Kellys International Workplace Survey
A majority of United States respondents believe the experience they gain in a globally oriented workplace will be important to their careers, according to recent findings from an international workplace survey. However, many report they are not being adequately prepared.
The survey, by global workforce solutions leader Kelly Services, finds that Gen Y (aged 18-29) is driving the trend toward globalization. Gen Y employees also feel more confident about working in a multinational environment than their Gen X (aged 30-47) and baby boomer (aged 48-65) colleagues.
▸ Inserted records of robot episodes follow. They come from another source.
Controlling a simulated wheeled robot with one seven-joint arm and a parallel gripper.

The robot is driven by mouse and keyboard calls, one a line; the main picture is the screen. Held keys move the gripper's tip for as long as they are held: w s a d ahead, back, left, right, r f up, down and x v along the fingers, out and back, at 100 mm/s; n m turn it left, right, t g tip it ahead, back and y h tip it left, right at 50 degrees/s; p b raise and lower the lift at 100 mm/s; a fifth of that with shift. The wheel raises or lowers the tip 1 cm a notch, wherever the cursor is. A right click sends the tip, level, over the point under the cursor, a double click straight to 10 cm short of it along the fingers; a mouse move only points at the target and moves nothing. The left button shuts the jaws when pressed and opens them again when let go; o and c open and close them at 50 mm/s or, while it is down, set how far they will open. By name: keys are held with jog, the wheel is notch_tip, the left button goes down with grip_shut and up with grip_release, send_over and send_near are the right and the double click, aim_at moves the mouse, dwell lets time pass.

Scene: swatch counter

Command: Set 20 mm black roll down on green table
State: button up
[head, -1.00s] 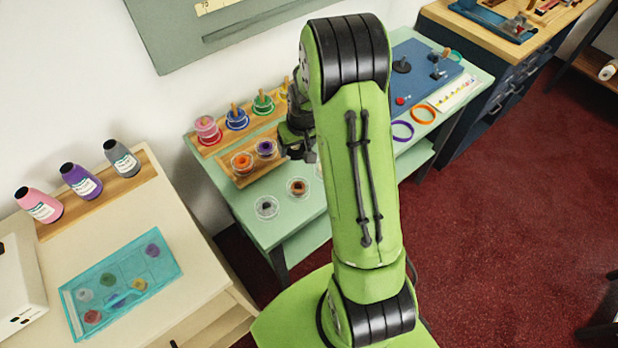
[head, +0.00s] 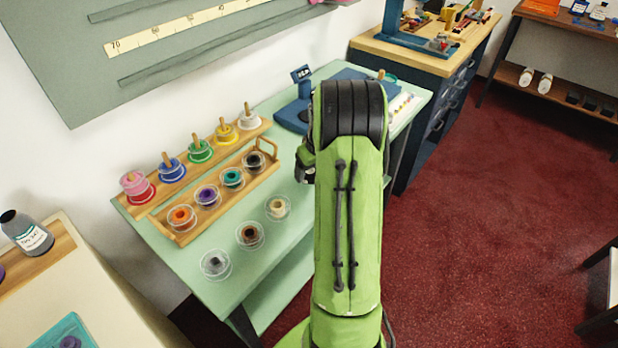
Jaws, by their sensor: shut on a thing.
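Only a small dark part of my gripper (head: 306,174) shows at the left edge of my green arm. It is shut on something, but my arm hides the fingers and the held thing, so I cannot tell whether that is the 20 mm black roll. The pale green table (head: 150,231) runs from the front left to the back right, and my arm is over its right part. A dark-cored roll (head: 255,160) sits at the far end of the wooden tray. A grey roll with a dark core (head: 215,263) stands near the table's front edge.
The wooden tray (head: 180,240) also holds orange, purple and teal rolls. A brown roll (head: 250,235) and a cream roll (head: 277,207) stand before it. Colored spools line a wooden rack (head: 122,206) behind. A blue device (head: 298,108) stands further back. Bare tabletop lies near the front left.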

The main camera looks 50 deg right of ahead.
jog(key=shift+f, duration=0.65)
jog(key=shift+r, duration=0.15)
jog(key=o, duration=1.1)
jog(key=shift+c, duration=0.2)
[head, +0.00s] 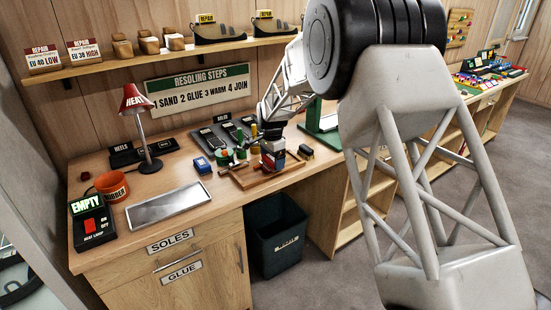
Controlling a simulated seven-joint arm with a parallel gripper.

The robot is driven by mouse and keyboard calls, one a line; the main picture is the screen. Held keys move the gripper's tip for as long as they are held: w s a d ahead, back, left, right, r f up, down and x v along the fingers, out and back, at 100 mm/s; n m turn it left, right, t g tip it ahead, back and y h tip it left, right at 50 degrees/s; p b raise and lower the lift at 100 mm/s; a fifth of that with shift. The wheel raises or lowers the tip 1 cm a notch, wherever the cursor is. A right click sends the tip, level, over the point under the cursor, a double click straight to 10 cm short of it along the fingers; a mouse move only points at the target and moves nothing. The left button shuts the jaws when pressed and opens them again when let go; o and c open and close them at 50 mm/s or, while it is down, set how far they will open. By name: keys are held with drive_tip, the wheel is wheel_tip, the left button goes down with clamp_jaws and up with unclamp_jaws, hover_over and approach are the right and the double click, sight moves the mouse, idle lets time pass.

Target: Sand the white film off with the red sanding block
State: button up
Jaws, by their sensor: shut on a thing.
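My gripper (272,154) is at the right part of the workbench, pointing down over a wooden board (248,182). It is shut on a small red block (268,159), which looks like the sanding block. Whether the block touches what lies below is too small to tell. My gripper and the block hide much of the board's middle. I cannot make out the white film in this view.
A metal tray (168,207), an orange tub (112,186) and a red lamp (136,100) are further left. A dark bin (276,240) stands below.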

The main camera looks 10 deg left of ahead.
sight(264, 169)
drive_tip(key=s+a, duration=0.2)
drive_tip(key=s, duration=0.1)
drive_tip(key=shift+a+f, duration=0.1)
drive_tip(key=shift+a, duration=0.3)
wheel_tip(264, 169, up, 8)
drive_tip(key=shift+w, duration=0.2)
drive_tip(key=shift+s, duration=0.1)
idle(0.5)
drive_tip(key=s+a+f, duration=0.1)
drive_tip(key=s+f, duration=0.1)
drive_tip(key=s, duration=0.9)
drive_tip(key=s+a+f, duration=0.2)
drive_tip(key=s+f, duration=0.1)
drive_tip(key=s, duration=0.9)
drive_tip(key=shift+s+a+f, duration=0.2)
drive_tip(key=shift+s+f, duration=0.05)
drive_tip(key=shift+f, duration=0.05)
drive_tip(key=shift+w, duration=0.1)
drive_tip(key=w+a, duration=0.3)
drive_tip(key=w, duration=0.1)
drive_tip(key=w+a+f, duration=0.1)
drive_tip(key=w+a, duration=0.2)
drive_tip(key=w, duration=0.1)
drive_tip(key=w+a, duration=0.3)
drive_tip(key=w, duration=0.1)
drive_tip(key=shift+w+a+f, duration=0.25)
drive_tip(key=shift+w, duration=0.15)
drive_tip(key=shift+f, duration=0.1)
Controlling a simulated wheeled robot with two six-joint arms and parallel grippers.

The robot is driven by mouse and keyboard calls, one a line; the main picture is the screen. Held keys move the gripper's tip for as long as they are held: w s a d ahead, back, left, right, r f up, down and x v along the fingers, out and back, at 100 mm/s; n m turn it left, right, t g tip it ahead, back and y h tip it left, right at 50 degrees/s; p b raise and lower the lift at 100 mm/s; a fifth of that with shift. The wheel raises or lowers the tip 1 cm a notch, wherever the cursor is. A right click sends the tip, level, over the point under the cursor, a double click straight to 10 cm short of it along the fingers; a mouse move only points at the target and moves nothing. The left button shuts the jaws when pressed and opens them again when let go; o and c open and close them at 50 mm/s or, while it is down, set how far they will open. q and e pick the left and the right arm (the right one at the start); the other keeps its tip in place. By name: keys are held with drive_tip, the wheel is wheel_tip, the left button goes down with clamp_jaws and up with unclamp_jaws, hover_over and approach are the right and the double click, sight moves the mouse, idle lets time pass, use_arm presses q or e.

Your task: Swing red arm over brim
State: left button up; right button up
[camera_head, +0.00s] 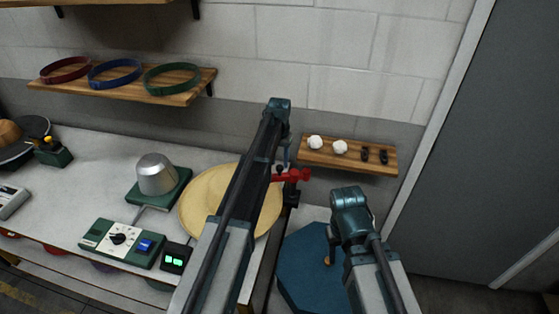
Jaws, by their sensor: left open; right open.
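The red arm (292,175) is a short red bar at the right side of the straw hat (204,206). The hat's wide pale brim lies flat on the bench, and my left arm crosses in front of its middle. My left gripper (282,164) hangs close to the left part of the red arm. It is small and partly hidden, and I cannot tell if it touches the bar. My right gripper (329,252) is low at the right, apart from the red arm, mostly hidden by its own arm. Both grippers are open.
A metal dome on a green base (158,198), a control box (122,242) and a small display (176,258) stand left of the hat. A blue panel (300,268) lies below right. Wall shelves hold hat bands (115,74) and small white pieces (316,142).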

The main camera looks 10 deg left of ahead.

In deciding where to work, the opportunity for exposure to international skills or a globalized workplace is becoming more desirable, especially for younger workers. Yet few employees receive formal support from their employers, like cultural or language training, that would help them develop the expertise needed to thrive in a global setting.
The Kelly Global Workforce Index obtained the views of more than 90,000 people in 33 countries, including more than 13,000 across the United States.
"As business becomes more global, workers at every level are recognizing career advantage in their exposure to the language, culture and protocols that characterize cross-border engagement," said Michael Webster, executive vice president and general manager of Kelly Services. "A hallmark of international business and commerce today is to work collaboratively in global teams, and this trend is growing."
Key findings of the survey from across the U.S. include:
--  76 percent of Gen Y believe it is important to their career prospects
   that they become more globally oriented, followed by Gen X (74 percent) and baby boomers (68 percent).
--  67 percent of Gen Y have recently experienced working closely with
   colleagues from a different country or culture, followed by Gen X and baby
   boomers (both 62 percent).
--  82 percent of employees in the West say they possess the skills to
   operate in a global environment, followed by the Northeast (79 percent),
   the South (78 percent) and the Midwest (74 percent).
--  27 percent of employees in the South receive formal cross-cultural or
   language training from their employer, followed by 25 percent in the
   Northeast, 24 percent in the West and 23 percent in the Midwest.
--  In deciding where to work, exposure to a global environment is
   considered "extremely important" by 24 percent of Gen Y, 21 percent of Gen X and 19 percent of baby boomers.
The desire for more globally oriented work experience reflects the pace of globalization in many businesses today, as more individuals take on more cross-cultural responsibility in their day-to-day work experience.
"Rapid economic advancement in developing economies will lead many more skilled employees to seek international opportunities, and those workers will be very attractive to employers no matter where in the world they are located. It could potentially transform industries where standard practices allow employers to tap into a vast global talent pool, in such areas as engineering, science, finance and healthcare.
"For employees, many recognize that global expertise is becoming an essential part of their career arsenal, and that exposure to a multinational environment is becoming more critical in deciding where to work," Webster concludes.